22/06/2012 13:15 BST | Updated 22/06/2012 13:56 BST

Cambridge University Accused Of Silencing Protest Over Student Owen Holland's Suspension (VIDEO)

Cambridge University has been accused of "clamping down on protest" and curbing free speech following the punishment of a student.

English literature student Owen Holland was originally suspended from the university for seven terms after protesting during a speech given by higher education minister David Willets last year.

The Septemviri, an internal university court, has now cut the sentence to one term.

A spokesman for the university confirmed the reduction but said the court had upheld Mr Holland's conviction for "recklessly impeding freedom of speech".

But the campaign group Reinstate Owen Holland issued a statement describing the process as a "sham", adding it was in fact the university which had repressed freedom of expression.

Members called for reform of the university's internal disciplinary process, describing it as "antiquated and Byzantine".

Asa Odin Ekman, a graduate student, said: "The university is trying to appear magnanimous by giving a sentence which in any other circumstance would nonetheless appear absurdly Draconian.

"Owen has already suffered financially and personally from this needless punishment, which follows a pattern of clamping down on protests by real courts as well as this sham one."

BLOG: Cambridge, Protest and Newts

The punishment came after Mr Holland read out a poem that disrupted a speech by the minister.

The poem included the lines: "You are a man who believes in the market and in the power of competition to drive up quality.
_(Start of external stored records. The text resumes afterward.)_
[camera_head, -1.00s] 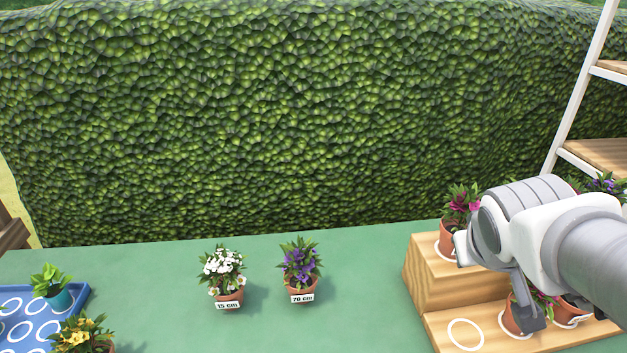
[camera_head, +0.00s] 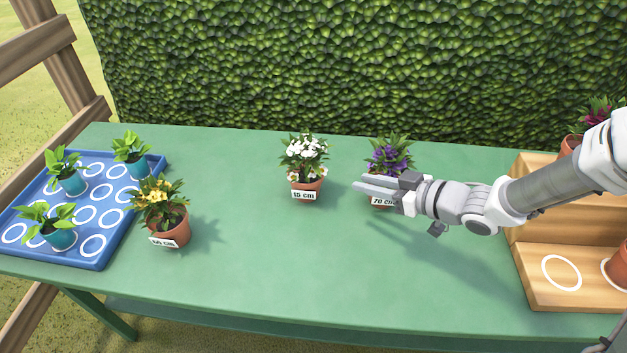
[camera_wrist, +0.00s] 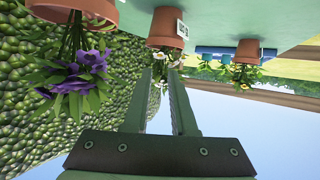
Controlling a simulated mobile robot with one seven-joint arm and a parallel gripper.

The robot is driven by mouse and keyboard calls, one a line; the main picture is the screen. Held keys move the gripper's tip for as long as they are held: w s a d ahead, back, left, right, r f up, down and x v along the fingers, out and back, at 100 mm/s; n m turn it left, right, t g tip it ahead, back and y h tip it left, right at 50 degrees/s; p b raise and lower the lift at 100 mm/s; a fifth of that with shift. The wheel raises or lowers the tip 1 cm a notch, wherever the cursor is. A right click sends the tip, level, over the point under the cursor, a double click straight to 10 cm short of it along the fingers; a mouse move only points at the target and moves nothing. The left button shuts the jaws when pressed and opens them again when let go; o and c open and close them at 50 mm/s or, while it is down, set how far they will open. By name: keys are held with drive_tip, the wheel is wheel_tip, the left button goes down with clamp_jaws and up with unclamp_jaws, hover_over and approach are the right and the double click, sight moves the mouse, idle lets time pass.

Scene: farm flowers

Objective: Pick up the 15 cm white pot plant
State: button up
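The white-flowered plant (camera_head: 304,150) stands upright in a terracotta pot with a "15 cm" label, on the green table in the head view. My gripper (camera_head: 362,186) is to its right, pointing left toward it, apart from the pot. In the wrist view, which is upside down, the white plant's pot (camera_wrist: 167,28) hangs beyond the fingertips (camera_wrist: 161,74). The two fingers are spread with a gap, and nothing is between them. Some white flowers are partly hidden behind the fingers there.
The purple "70 cm" plant (camera_head: 389,155) stands right beside my gripper, its pot partly covered. A yellow "50 cm"-like labelled plant (camera_head: 160,205) is left, beside a blue tray (camera_head: 92,255) with several seedlings. Wooden steps (camera_head: 560,245) stand right. The table's middle front is clear.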

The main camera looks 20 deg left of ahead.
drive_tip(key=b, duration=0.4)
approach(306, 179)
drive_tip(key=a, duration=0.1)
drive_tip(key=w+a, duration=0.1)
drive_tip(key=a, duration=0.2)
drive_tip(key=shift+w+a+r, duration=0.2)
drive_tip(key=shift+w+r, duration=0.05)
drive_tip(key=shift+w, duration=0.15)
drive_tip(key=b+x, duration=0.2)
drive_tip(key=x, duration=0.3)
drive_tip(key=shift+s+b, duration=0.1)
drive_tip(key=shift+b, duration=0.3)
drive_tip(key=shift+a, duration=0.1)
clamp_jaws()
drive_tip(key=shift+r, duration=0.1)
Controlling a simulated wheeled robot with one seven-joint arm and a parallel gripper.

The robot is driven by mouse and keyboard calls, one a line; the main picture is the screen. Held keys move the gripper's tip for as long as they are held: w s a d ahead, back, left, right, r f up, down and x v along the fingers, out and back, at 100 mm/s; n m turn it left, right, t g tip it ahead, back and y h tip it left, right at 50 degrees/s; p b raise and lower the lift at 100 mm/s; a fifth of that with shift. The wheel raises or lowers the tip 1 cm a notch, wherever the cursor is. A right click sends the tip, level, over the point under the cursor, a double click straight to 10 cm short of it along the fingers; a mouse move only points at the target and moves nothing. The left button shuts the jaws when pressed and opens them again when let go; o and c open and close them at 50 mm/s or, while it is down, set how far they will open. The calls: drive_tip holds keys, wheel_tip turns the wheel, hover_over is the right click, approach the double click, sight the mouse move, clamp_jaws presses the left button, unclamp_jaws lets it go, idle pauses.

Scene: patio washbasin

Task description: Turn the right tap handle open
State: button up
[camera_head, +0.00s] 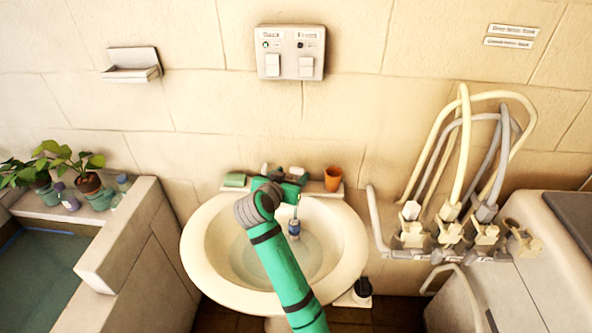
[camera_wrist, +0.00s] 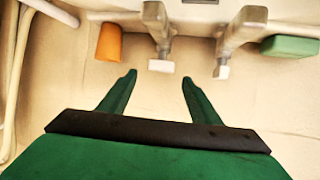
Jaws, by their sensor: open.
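Two grey taps with white ends show at the top of the wrist view: one (camera_wrist: 156,30) beside the orange cup, the other (camera_wrist: 238,32) beside the green block. The wrist view is mirrored against the head view, so the tap beside the cup is the right one. Its white end (camera_wrist: 160,66) lies just beyond and between my fingertips, apparently without contact. My gripper (camera_wrist: 159,77) is open and empty. In the head view my gripper (camera_head: 295,182) is over the back rim of the washbasin (camera_head: 347,250) and hides most of the taps.
An orange cup (camera_head: 332,179) and a green block (camera_head: 234,180) flank the taps on the back ledge. Hoses and valves (camera_head: 448,232) are on the wall at right. Potted plants (camera_head: 88,182) stand on the left ledge.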

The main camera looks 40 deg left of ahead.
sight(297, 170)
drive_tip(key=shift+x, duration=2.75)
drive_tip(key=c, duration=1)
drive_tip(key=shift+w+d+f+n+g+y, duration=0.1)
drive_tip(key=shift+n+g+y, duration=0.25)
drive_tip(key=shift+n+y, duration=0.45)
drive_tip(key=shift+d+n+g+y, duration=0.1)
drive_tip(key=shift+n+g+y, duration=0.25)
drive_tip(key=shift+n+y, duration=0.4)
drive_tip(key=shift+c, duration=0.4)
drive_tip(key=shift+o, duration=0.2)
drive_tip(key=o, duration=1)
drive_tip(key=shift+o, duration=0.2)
But look to the world around you: your gods have failed."

The minister was forced to abandon the speech on the "Idea of a University" last November.
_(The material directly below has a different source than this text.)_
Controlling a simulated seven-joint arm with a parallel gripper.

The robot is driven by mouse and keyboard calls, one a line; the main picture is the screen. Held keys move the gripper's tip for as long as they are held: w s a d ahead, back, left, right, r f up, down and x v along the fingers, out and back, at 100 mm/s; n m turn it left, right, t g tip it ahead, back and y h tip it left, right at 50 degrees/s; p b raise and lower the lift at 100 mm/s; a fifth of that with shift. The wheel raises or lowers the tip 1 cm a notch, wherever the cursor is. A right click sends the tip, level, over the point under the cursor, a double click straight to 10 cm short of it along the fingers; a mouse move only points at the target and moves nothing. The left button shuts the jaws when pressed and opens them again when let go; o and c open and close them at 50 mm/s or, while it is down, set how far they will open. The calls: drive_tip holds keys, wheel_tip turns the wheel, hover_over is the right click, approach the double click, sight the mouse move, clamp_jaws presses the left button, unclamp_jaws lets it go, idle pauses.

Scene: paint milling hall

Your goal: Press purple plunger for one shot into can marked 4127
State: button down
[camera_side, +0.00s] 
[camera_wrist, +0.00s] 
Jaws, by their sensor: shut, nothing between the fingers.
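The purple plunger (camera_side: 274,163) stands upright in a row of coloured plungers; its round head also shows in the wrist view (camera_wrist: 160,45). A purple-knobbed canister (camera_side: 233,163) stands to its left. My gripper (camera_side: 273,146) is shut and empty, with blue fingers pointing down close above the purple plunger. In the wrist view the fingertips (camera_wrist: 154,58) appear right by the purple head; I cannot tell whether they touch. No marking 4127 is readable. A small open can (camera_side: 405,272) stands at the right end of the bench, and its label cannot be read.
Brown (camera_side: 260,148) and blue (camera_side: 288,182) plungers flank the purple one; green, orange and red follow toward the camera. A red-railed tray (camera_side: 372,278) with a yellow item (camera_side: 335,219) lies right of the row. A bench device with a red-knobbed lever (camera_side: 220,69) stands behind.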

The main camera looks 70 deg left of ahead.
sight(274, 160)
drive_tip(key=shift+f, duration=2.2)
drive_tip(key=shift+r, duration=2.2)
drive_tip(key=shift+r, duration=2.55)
The Reinstate Owen Holland group said it would continue to protest against the ruling in the new academic year.

Speaking on behalf of campaigners, Dr Priya Gopal, lecturer of English, said: "While this is a welcome rejection of the absurd and unjust initial sentence of 2.5 years, it is a great shame that the university did not choose to uphold the right to protest that ought to be a fundamental to its ethos.

"The time has come to reform its antiquated and Byzantine judicial procedures towards greater accountability."